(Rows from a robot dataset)
*****

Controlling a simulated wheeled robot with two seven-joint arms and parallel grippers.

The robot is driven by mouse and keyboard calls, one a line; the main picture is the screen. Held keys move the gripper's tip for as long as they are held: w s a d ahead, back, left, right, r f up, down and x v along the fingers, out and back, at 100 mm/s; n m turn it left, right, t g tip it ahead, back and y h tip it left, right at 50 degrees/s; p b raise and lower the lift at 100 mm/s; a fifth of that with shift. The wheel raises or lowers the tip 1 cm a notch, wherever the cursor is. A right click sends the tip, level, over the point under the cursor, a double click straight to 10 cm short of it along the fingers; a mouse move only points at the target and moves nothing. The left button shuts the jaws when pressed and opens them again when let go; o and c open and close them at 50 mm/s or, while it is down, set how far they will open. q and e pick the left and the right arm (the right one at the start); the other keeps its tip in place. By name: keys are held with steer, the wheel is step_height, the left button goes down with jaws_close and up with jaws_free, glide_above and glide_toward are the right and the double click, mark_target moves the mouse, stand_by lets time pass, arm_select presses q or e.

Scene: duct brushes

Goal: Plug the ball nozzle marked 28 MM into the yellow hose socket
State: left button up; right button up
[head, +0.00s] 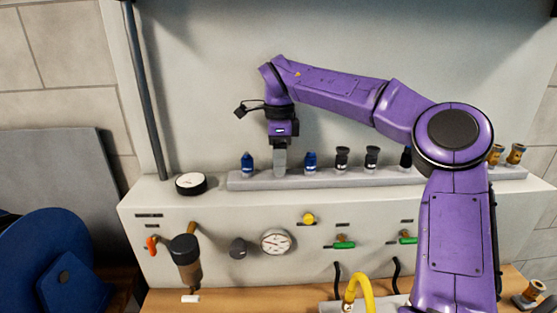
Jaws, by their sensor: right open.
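A rack (240,181) on top of the grey console holds a row of nozzles. Blue nozzles (310,161) stand on either side of my right gripper, and black ones (342,158) stand further right. No size marking is legible, so I cannot tell which nozzle is the 28 MM one. My right gripper (280,168) points down at the rack between the two blue nozzles, jaws open. Its fingers hide whatever is between them. The yellow hose (366,290) arches up at the bottom, and its socket end is too small to make out. My left gripper is out of view.
The console front carries a gauge (276,242), green levers (345,245), a yellow knob (308,219) and a projecting brown-black cylinder (186,252). Brass-coloured pieces (516,153) stand at the rack's right end. A round dial (191,184) lies left of the rack. My right arm hides part of the right side.

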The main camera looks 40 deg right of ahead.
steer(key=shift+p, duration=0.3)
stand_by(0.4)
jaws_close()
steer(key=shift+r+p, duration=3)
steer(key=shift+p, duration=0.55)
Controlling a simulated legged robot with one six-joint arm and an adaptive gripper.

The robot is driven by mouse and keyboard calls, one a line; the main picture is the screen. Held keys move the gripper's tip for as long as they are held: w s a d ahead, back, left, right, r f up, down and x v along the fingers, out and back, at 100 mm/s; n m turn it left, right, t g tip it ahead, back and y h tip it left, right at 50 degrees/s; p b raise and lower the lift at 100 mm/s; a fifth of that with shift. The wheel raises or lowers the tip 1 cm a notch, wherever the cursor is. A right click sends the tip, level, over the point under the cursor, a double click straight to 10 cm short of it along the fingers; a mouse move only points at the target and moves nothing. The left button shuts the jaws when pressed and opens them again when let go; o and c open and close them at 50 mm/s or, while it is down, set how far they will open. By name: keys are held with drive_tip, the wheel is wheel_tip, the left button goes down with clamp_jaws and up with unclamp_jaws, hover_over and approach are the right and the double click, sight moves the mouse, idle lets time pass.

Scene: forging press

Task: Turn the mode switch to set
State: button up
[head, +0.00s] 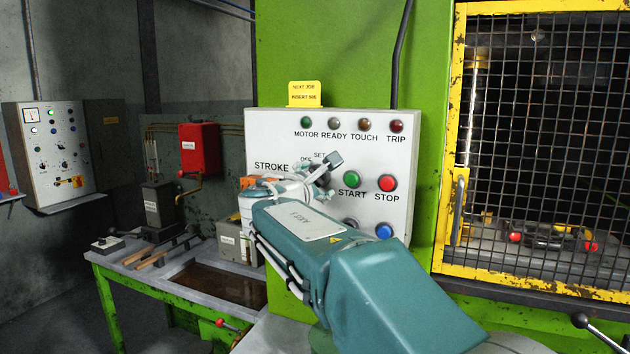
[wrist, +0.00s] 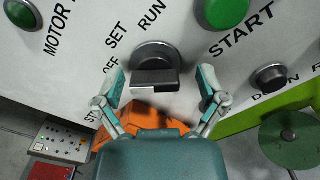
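The mode switch (wrist: 157,62) is a dark round knob with a raised grip bar on the white control panel (head: 270,135). The labels OFF, SET and RUN stand around it in the wrist view; I cannot tell which one it points to. My gripper (wrist: 160,76) is open, with one finger on the left and one on the right of the knob. Gaps show between the fingers and the knob. In the head view my arm reaches to the panel, and my gripper (head: 326,166) hides most of the switch.
The green START button (head: 351,179) and red STOP button (head: 387,183) sit right of the switch. A row of lamps (head: 335,124) is above. A yellow mesh guard (head: 448,140) stands to the right. A bench (head: 120,262) with boxes is at left.

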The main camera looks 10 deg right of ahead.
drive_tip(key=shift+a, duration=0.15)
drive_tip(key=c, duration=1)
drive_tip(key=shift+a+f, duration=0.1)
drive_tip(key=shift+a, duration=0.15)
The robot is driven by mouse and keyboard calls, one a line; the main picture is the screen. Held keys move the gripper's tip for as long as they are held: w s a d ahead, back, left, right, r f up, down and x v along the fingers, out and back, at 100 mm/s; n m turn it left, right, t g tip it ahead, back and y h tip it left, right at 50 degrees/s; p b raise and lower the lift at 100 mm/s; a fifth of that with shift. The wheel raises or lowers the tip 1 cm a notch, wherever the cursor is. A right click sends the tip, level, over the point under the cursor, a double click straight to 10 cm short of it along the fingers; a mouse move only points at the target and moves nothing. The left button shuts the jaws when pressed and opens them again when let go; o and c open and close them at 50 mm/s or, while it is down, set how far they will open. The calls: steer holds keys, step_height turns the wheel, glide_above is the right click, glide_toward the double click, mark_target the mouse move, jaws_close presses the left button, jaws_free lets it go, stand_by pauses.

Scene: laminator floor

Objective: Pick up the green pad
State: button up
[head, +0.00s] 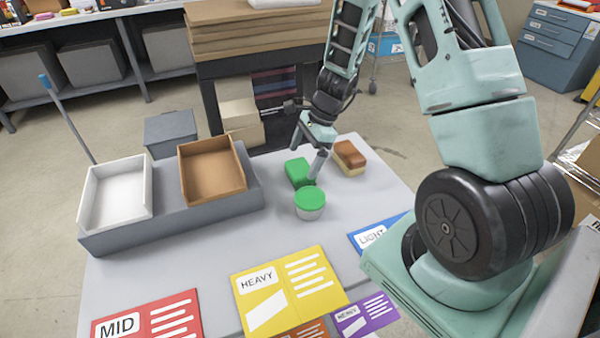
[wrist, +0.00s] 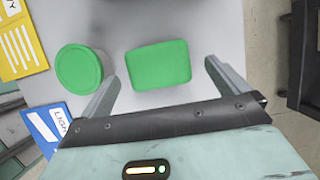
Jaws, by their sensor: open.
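The green pad (head: 297,172) is a green block with rounded corners on the grey table, behind a round tub with a green lid (head: 310,198). In the wrist view the green pad (wrist: 159,65) lies flat, ahead of and between the two fingers of my gripper (wrist: 160,88). My gripper (head: 309,160) is open and empty, close to the pad in the head view. The green-lidded tub (wrist: 80,69) is left of the pad in the wrist view, with a narrow gap between them. Whether a finger touches the pad I cannot tell.
A brown and cream block (head: 349,157) lies right of the pad. A white tray (head: 117,192) and a brown tray (head: 212,170) sit on a grey stand at the left. MID (head: 147,316), HEAVY (head: 288,285) and LIGHT (head: 376,234) cards lie towards the front. The table's middle is clear.

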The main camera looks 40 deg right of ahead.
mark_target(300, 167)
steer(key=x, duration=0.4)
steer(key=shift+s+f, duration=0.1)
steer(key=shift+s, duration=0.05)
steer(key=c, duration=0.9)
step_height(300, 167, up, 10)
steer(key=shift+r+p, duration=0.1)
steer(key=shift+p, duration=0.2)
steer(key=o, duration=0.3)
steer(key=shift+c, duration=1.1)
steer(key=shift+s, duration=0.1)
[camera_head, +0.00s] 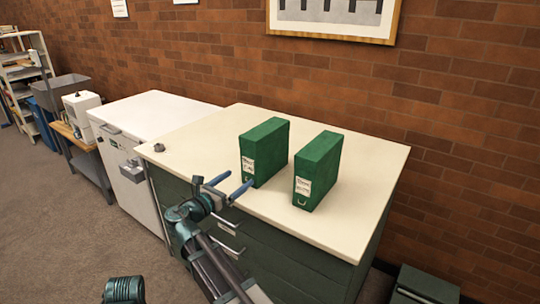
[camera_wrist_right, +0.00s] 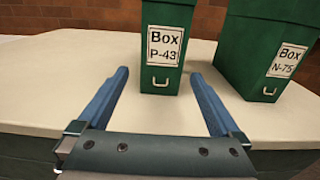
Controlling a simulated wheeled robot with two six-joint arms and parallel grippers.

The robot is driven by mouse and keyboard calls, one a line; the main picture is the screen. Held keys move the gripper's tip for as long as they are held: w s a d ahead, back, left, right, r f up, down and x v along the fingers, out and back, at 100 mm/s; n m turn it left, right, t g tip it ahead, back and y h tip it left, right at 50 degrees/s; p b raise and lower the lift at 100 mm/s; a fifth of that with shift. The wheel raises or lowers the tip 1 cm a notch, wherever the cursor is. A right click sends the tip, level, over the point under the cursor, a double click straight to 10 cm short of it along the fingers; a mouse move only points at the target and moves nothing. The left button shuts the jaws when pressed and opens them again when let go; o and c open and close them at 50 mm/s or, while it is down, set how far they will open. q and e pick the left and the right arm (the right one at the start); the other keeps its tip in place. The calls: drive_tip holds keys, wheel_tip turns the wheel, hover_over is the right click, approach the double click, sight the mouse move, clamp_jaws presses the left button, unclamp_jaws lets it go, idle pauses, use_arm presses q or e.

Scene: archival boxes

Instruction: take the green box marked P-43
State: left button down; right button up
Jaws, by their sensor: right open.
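The green box marked P-43 (camera_head: 273,150) stands upright on the cream top of a dark green cabinet. Its white label and small metal pull face me, and it shows in the middle of the right wrist view (camera_wrist_right: 170,15), where its top is cut off. My right gripper (camera_head: 235,182) is open and empty, just in front of the box. In the right wrist view its blue fingers (camera_wrist_right: 160,78) point toward the box, one toward each side of its front. I cannot tell whether a fingertip touches it. My left gripper is not in view.
A similar green box marked N-75 (camera_wrist_right: 265,55) stands a small gap to the right of P-43 (camera_head: 318,170). The cabinet top (camera_head: 200,150) is otherwise mostly clear. A brick wall (camera_head: 200,60) rises behind, and a white cabinet (camera_head: 150,110) adjoins on the left.

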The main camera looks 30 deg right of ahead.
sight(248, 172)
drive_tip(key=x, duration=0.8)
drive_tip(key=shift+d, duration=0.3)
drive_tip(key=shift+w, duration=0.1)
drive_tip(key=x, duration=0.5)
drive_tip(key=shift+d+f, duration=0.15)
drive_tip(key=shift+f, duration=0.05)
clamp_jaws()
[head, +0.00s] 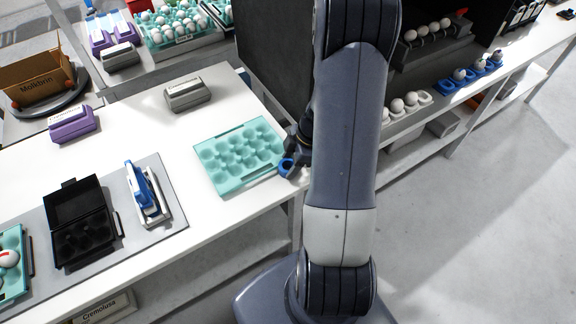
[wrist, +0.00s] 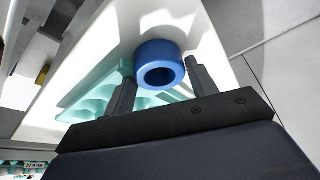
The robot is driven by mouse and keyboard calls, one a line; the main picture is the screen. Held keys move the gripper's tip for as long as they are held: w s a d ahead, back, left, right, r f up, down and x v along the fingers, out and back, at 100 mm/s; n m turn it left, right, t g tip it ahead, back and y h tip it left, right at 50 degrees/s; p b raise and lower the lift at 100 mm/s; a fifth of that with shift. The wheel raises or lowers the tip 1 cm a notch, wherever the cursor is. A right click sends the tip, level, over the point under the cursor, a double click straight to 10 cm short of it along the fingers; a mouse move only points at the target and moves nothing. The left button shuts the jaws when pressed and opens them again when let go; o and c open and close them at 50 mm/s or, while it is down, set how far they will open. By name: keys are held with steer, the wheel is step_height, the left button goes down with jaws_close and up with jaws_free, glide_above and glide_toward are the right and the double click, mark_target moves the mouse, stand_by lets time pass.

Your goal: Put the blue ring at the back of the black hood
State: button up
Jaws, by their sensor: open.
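The blue ring (head: 287,166) is at the right end of the turquoise egg tray (head: 222,184), near the table's edge. In the wrist view the blue ring (wrist: 151,50) appears between and just beyond the two dark fingers, with its hole facing the camera. My gripper (wrist: 160,85) is open, a finger on each side of the ring; I cannot tell whether either touches it. In the head view my gripper (head: 297,160) is partly hidden by my arm. The black hood (head: 270,45) stands behind; my arm covers part of it, and its dark interior shows at right.
A black egg box (head: 80,190) and a blue-handled device (head: 146,194) are on the grey mat at left. A grey carton (head: 188,94) is near the back. White eggs in holders (head: 407,104) and blue cups (head: 470,76) line the right shelf. The white table's middle is clear.

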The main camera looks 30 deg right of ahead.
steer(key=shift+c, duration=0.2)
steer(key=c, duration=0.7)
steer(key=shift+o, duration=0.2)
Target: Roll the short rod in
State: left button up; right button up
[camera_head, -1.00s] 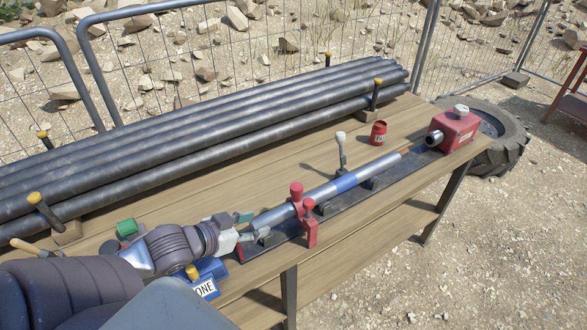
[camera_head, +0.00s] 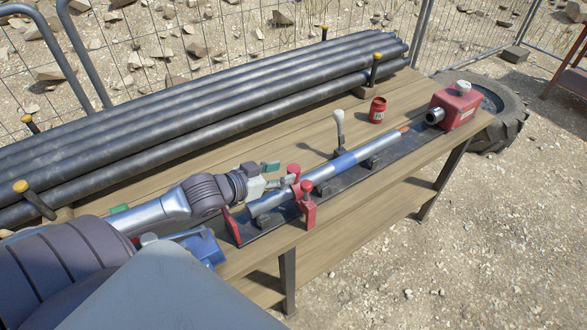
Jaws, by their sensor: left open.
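The short rod, silver with a blue band (camera_head: 344,161), lies along a black rail (camera_head: 391,156) on the bench. Its far orange tip is apart from the silver socket (camera_head: 434,116) of the red box (camera_head: 457,106). A red clamp (camera_head: 308,203) stands around the rod's near part. My left gripper (camera_head: 279,177) is open beside the near clamp post, above and left of the rod. I cannot tell whether a finger touches the rod or clamp. My right gripper is not in view.
Long dark pipes (camera_head: 200,125) lie between yellow-topped posts at the back. A red can (camera_head: 377,110) and a white-knobbed lever (camera_head: 339,128) stand behind the rail. A blue item (camera_head: 205,246) sits at the near end. The bench front (camera_head: 360,215) is clear.

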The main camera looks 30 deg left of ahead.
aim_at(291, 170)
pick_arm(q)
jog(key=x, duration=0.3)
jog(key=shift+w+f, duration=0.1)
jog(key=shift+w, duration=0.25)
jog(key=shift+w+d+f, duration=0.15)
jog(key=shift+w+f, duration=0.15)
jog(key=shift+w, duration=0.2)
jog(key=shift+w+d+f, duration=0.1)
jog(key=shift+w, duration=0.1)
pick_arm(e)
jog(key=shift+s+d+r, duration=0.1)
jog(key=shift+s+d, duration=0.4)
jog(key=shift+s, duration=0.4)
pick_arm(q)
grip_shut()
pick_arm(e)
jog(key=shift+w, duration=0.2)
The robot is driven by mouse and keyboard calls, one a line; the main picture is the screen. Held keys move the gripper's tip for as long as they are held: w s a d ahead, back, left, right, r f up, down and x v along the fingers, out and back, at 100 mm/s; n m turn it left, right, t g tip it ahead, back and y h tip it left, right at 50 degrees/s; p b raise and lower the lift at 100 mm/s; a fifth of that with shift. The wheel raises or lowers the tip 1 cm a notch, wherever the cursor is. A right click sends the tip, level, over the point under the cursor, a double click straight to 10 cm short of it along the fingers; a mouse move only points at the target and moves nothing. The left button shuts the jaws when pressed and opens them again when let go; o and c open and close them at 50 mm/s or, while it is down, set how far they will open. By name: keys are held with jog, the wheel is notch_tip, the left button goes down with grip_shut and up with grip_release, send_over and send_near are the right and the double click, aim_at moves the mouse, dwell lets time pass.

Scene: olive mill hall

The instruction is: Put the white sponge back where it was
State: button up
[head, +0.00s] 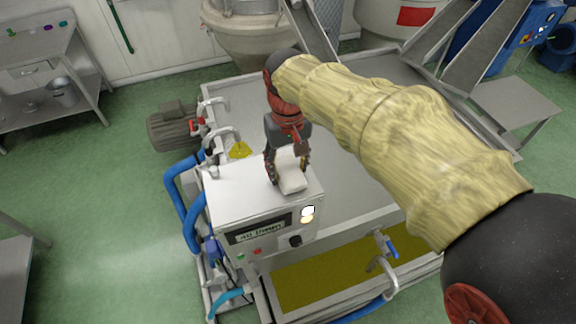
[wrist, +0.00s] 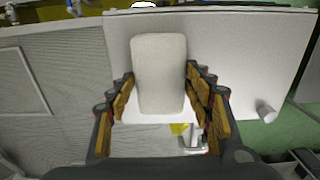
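The white sponge (head: 291,176) is a pale block with rounded corners, over the top of the white control box (head: 238,189). My gripper (head: 287,174) points down with its fingers on either side of the sponge. In the wrist view the sponge (wrist: 159,72) fills the gap, and the padded fingertips (wrist: 159,84) meet its two long sides, so the gripper looks shut on it. The box top (wrist: 225,60) shows behind the sponge. I cannot tell whether the sponge rests on the box or is just above it.
The box has a display and buttons on its front. An oil-filled trough (head: 318,274) with a blue-handled valve (head: 389,246) lies in front. A metal table (head: 40,65) stands far left.

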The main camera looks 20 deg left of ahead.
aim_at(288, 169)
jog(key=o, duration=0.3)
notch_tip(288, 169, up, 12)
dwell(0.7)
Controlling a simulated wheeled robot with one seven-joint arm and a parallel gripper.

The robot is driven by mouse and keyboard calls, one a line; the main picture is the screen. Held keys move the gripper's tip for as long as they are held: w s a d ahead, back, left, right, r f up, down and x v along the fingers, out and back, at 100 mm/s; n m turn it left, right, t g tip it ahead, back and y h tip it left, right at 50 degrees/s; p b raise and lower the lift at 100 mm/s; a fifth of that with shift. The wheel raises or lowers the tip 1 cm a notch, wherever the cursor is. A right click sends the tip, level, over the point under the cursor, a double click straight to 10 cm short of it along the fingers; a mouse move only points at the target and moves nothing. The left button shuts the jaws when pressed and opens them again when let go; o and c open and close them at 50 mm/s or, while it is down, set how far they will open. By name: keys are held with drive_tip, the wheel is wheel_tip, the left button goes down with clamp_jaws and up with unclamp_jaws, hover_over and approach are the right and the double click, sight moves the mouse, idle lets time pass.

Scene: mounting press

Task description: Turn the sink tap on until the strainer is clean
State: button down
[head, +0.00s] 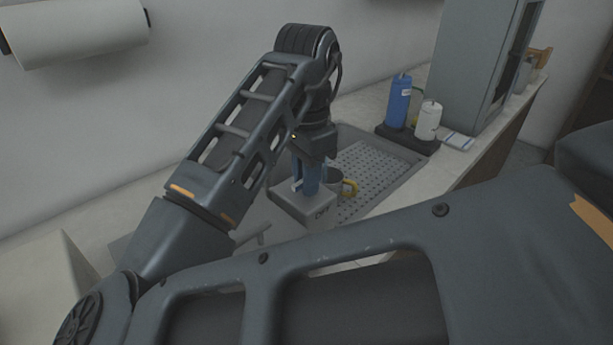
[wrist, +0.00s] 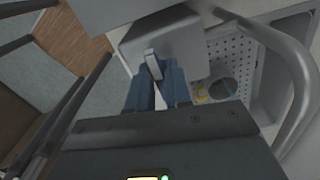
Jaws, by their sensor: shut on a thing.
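A short pale lever (wrist: 152,62) sits on the box. My gripper (head: 307,181) has its blue fingers shut on this lever; the fingers show on both sides of it in the wrist view (wrist: 158,80). A curved grey spout (wrist: 298,75) arches at the right of the wrist view. I cannot tell whether water runs.
The sink's perforated plate (head: 375,172) lies behind the box. Blue (head: 399,101) and white (head: 428,120) bottles stand in a black tray to its right, near a tall grey cabinet (head: 477,65). A paper roll (head: 80,30) hangs on the wall.

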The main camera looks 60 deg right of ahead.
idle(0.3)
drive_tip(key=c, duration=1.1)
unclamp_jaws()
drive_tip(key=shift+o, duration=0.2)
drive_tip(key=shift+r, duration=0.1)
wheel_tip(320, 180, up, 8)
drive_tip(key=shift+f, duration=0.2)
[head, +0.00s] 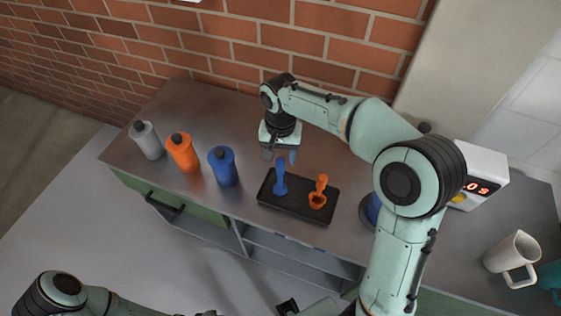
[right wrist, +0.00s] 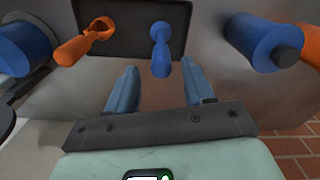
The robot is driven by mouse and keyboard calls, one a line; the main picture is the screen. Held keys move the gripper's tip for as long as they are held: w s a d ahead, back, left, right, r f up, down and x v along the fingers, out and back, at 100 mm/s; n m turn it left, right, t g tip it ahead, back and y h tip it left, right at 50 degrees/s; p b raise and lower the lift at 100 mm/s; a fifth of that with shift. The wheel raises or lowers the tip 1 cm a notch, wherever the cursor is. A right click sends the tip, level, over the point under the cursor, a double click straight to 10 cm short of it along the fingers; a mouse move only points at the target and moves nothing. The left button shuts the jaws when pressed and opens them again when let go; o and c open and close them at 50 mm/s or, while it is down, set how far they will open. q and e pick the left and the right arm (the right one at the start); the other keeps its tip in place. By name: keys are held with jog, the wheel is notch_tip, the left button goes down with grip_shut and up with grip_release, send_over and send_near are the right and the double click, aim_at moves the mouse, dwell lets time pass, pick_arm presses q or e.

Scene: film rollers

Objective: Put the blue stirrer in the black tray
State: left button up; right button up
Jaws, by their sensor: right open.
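The black tray (head: 297,207) lies on the counter and also shows at the top of the right wrist view (right wrist: 125,42). The blue stirrer (head: 280,182) has its wide end on the left part of the tray. Its handle rises towards the wall side. In the right wrist view the blue stirrer (right wrist: 160,48) points its handle end towards the gap between my fingers. My right gripper (head: 281,156) is open and empty, just behind the handle end, apart from it as far as I can tell.
An orange stirrer (head: 318,193) is in the tray's right part. Blue (head: 223,167), orange (head: 182,152) and grey (head: 147,140) bottles stand left. A blue object (head: 370,209) is partly hidden by my right arm. A white device (head: 487,166) and pitcher (head: 512,257) are right. A brick wall is behind.

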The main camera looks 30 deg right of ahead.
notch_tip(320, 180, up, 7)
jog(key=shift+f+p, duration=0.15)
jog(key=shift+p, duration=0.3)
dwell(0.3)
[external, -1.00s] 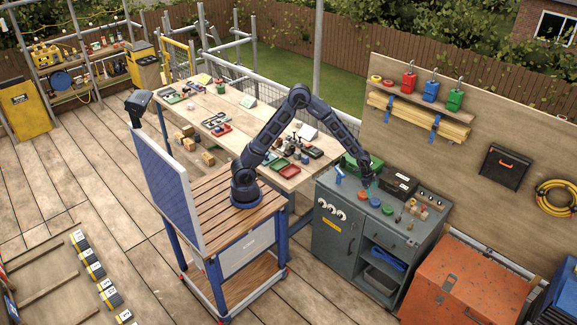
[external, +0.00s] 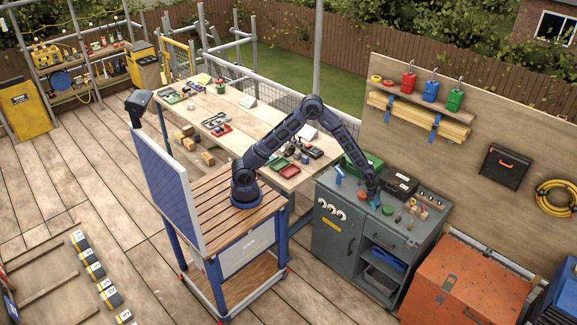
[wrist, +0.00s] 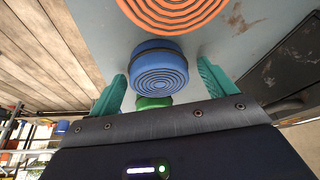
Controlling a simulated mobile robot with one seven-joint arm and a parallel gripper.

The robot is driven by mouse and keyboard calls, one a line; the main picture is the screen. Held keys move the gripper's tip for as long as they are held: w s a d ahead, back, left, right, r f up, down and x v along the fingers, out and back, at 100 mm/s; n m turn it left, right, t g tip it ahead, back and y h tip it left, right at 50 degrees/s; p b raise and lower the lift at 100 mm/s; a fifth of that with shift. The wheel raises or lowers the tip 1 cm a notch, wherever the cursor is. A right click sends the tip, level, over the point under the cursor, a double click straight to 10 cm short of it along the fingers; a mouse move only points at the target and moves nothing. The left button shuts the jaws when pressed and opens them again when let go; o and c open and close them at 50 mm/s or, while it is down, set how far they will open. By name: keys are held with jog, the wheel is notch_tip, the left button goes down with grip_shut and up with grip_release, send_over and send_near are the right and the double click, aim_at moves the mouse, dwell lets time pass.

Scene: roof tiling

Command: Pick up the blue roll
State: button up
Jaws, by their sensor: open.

*****

» **THE REQUEST**
Return all lines of the material above in which the word "wheeled" occurs.

» **TASK OUTPUT**
Controlling a simulated wheeled robot with two seven-joint arms and parallel grippers.
Controlling a simulated wheeled robot with two six-joint arms and parallel grippers.
Controlling a simulated wheeled robot with one seven-joint arm and a parallel gripper.

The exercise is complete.